Regarding how to define a high-risk client, Sullivan pointed out that the 2020 law directs financial institutions to focus on “higher-risk customers,” consistent with an institution’s risk profile. The high-risk designation may take new shape, given events abroad.
Firms will have to re-evaluate what constitutes a high-risk client and re-define their risk profiles in light of geopolitical and macroeconomic developments. And with growth in digital currencies, Sullivan said, those transactions have to be monitored, which “will require the Treasury and Internal Revenue Service to provide greater guidance to the private sector as to how the government intends to treat the tax implications of the possession and use of cryptocurrencies.”
The proposed changes further magnify the need for firms be on alert and assess risks relative to stated priorities. They must have plans to be in full compliance with what the authorities are signaling.
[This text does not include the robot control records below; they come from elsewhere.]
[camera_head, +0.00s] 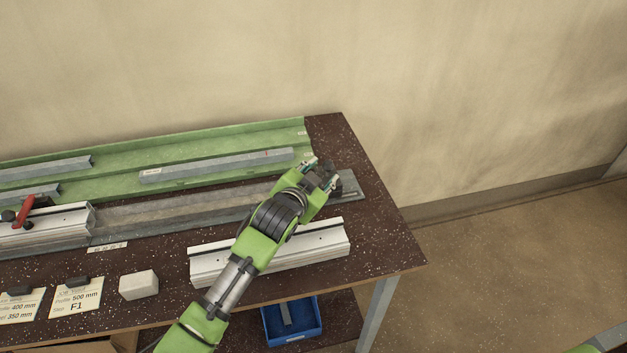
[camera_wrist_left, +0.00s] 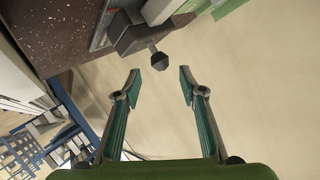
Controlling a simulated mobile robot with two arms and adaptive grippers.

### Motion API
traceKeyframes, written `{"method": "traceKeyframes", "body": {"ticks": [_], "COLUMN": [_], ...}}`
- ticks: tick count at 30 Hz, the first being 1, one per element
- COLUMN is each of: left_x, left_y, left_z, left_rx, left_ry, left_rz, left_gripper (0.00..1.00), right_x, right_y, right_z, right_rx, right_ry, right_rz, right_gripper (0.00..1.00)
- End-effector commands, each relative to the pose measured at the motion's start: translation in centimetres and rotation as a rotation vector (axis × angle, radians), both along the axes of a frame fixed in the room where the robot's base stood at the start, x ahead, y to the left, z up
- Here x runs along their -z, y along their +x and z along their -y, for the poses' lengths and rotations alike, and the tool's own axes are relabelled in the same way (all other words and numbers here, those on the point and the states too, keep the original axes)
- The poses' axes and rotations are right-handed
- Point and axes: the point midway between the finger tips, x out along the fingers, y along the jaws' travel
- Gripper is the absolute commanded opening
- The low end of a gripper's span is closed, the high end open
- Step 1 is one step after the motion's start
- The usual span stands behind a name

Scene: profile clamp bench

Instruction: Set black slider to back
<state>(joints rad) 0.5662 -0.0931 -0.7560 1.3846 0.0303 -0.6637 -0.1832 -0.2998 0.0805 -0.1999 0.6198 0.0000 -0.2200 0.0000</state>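A dark grey-black block (camera_wrist_left: 130,36) with a round black knob (camera_wrist_left: 159,61) on a short stem shows in the left wrist view, and looks like the black slider. It sits at the bench edge. In the head view my arm and gripper hide it. My left gripper (camera_head: 322,172) is over the right end of the long metal rail (camera_head: 349,187). In the left wrist view my left gripper (camera_wrist_left: 160,82) is open and empty. The knob is just beyond its fingertips, roughly between their lines, with no visible contact. My right gripper is out of view.
A green tray (camera_head: 220,145) with grey profiles (camera_head: 215,166) lies behind the rail. A red lever (camera_head: 24,209) is at the left. A white block (camera_head: 139,285) and cards (camera_head: 76,297) lie near the front edge.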

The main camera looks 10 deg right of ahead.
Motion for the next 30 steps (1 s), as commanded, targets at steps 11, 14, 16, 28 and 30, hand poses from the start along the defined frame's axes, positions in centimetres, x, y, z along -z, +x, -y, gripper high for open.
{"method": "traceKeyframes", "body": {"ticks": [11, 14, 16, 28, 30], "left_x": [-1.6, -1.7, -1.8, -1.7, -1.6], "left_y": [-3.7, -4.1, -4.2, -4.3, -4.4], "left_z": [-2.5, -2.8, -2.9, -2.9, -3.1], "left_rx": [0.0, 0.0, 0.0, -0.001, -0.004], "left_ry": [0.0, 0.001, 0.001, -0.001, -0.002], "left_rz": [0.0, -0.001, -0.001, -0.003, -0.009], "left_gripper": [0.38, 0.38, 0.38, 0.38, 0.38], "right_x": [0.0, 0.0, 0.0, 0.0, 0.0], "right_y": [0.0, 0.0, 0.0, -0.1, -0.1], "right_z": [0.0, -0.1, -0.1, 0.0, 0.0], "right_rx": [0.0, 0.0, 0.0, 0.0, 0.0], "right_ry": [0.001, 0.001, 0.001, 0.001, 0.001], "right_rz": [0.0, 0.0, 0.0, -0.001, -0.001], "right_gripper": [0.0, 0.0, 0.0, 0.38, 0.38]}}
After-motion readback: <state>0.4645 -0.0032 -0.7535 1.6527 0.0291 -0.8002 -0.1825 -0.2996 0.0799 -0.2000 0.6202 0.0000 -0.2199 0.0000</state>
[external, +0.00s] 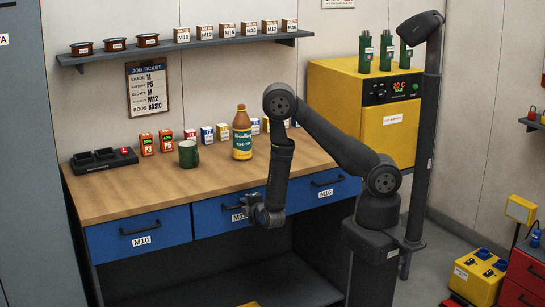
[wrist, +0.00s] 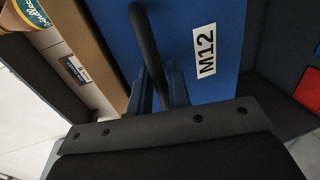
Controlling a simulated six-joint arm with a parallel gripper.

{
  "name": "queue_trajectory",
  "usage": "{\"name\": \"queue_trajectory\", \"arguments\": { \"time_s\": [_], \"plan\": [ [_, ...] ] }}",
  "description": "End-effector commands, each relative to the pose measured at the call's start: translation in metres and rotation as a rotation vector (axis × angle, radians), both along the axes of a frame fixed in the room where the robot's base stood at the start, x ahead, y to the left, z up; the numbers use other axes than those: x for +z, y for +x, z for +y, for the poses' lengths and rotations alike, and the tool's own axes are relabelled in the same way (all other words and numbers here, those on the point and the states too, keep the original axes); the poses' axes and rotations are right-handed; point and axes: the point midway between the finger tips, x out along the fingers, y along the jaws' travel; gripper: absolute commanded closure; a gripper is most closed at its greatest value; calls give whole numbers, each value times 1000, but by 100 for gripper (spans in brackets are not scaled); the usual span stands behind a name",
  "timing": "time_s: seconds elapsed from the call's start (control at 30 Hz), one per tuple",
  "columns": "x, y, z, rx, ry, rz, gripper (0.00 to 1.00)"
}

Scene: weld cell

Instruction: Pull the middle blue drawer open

“Banks and traditional nonbank institutions such as securities and commodities market participants are used to robust AML compliance programs,” said Braden Perry, an attorney and partner with Kennyhertz Perry in Mission Woods, Kansas. “This is a signal that all covered companies must thoroughly assess their risk and evaluate which of the FinCEN priorities are applicable, while proactively monitoring their business for risk. A targeted and tailored plan is required and should be updated as the business and the environment evolve.”